From close range, I could appreciate the purity of the color scheme, which ran from the light green of the grass to the dark green of the tarps around the court. There was no signage, other than an occasional tiny black Slazenger dog logo, which seemed to be purposely difficult to see. To an eye used to the heavy-handed security and chaotic commercialization common in the U.S., there was a sense of authority and order here that was palpable but restrained.
Best were the early evenings on the old Court 2, when you could watch the sun make its slow descent over the horizon from the press seats as the last match wound to its conclusion. These were the pros, but on grass it felt like they were playing tennis in someone’s backyard, the most famous backyard court of all.
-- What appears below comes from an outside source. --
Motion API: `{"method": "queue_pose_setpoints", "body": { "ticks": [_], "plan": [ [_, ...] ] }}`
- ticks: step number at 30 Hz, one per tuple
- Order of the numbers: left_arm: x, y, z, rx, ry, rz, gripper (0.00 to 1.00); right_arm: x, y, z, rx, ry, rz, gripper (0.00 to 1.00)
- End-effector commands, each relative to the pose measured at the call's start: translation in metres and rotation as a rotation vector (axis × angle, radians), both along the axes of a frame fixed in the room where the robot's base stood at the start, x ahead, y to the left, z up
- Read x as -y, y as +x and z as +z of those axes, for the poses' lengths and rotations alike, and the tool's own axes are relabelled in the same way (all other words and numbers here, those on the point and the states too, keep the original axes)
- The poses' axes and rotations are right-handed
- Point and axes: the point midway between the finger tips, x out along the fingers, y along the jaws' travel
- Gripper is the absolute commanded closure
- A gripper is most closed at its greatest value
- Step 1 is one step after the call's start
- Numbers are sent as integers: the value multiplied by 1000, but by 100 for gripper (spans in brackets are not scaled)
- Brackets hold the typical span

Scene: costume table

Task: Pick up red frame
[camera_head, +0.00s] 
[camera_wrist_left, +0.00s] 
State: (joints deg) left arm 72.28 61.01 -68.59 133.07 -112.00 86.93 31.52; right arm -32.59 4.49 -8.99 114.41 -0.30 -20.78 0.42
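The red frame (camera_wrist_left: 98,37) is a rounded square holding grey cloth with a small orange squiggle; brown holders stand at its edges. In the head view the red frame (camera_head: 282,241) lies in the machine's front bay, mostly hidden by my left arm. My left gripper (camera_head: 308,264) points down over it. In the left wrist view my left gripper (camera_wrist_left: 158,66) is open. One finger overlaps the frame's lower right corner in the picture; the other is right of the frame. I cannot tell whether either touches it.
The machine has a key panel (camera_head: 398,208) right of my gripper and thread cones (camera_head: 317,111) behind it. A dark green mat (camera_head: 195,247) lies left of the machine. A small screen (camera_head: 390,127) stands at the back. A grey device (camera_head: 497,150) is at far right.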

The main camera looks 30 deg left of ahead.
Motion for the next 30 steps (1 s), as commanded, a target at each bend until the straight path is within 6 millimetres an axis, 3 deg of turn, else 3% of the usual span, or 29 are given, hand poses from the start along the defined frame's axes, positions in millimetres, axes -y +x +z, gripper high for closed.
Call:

As the evening wore on, more towering red buses crossed paths outside the club. But inside, thankfully, a tennis fan had nowhere else to go, nowhere better to be. Watching the players in white, you could feel like you were watching something eternal and unchanging. From the front row there, I watched Serena lose to Jill Craybas (yes, that happened). She walked past me as she walked off court; when she saw me there with my pen and notebook in my hand, she put up her hand to let me know she wasn't going to be signing any autographs.
Everything, including Wimbledon, changes. Today, watching Sloane Stephens, who was 11 years old in 2005, I wished I could still see the Crow’s Nest and watch the double-deckers come and go—both of them told me exactly where I was. This time I had didn't have those distinctive markers, and I wasn’t quite as close to the court, no longer inside the action. But I was still here, in the Graveyard reborn, and that was close enough.